Foram chamados 6 representantes de organizações que atuam em cada um dos biomas brasileiros. Da Amazônia, falou Sila Apurinã, presidente do Grupo de Trabalho Amazônico. Na sequência, foi a vez Juliano Bueno, do Instituto Arayara, falando sobre o Pampa e especialmente sobre os impactos, causas e responsabilidades pela atual tragédia climática vivida pelo Rio Grande do Sul. Em seguida vieram Fabio Bolzan, da SOS Pantanal; Malu Ribeiro, da SOS Mata Atlântica; Francisco Campello, da Fundação Araripe, falando sobre a Caatinga; e Marcos Woortmann, do próprio IDS, abordando o Cerrado.

Após os seminários de segunda e terça-feira, os Seminários Bússola trarão os temas “Clima, Cidades e Comunidades”, nesta quarta; “Democracia, Diversidade e Dados”, na quinta; e, fechando a semana, “Economia Verde, Equidade e Empregos”, na sexta-feira.

Amazônia

Abrindo o evento, a teóloga Sila Apurinã, presidente da rede Grupo de Trabalho Amazônico, frisou a importância da preservação de todos os biomas brasileiros. “A Amazônia não vive sozinha, ela precisa de outros biomas. É importante a gente enfatizar isso: apesar de termos a maior floresta tropical, só a floresta tropical da Amazônia não se sustenta. Nós precisamos que todos os outros biomas estejam preservados”.

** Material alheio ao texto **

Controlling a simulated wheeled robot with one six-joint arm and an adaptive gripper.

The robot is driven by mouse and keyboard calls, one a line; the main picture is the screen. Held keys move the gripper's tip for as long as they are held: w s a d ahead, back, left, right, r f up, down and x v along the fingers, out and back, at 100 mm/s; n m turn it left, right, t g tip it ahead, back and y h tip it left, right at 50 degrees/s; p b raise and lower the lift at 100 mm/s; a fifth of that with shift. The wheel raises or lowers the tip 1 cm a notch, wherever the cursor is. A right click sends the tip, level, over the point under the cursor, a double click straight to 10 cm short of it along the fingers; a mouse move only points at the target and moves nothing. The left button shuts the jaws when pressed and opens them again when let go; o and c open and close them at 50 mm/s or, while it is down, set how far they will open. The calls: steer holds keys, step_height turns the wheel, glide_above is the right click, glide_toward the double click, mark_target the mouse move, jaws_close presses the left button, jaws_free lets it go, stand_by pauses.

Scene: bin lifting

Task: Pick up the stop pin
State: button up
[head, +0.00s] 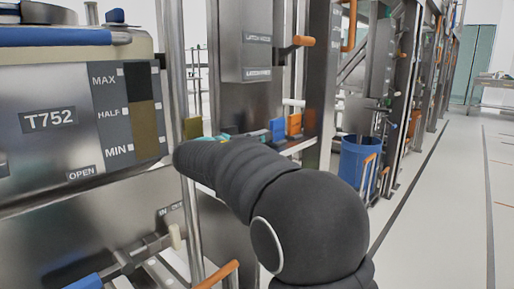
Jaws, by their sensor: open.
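I cannot pick out the stop pin with certainty in the head view. Small coloured parts show on a ledge behind my arm: a blue piece (277,128), an orange piece (294,123) and an olive-yellow piece (193,127). I cannot tell whether any of them is the pin. My black-sleeved arm reaches from the lower right toward the ledge and covers part of it. My gripper does not show; it is out of sight beyond or behind the arm.
A steel bin marked T752 (50,120) stands at left by a steel post (182,100). A latch box (243,45) with an orange-tipped handle (303,41) is above the ledge. A blue barrel (358,160) stands farther back. The floor at right (460,200) is clear.

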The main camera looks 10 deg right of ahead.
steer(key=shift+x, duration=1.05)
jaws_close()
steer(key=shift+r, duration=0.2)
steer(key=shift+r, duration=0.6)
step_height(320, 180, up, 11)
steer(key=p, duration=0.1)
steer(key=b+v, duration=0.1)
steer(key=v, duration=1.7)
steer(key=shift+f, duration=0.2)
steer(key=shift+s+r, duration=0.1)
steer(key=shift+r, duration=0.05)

“Para a gente ter um novo olhar, para a cidade ser sustentável e preservarmos a biodiversidade do território, nós precisamos ter algumas questões que precisam ser resolvidas. Uma é a questão da própria governança municipal. A gente precisa ter governos comprometidos com a pauta socioambiental. Se não, nós não vamos ter êxito, não vamos ter um município chamado sustentável”, alertou a palestrante.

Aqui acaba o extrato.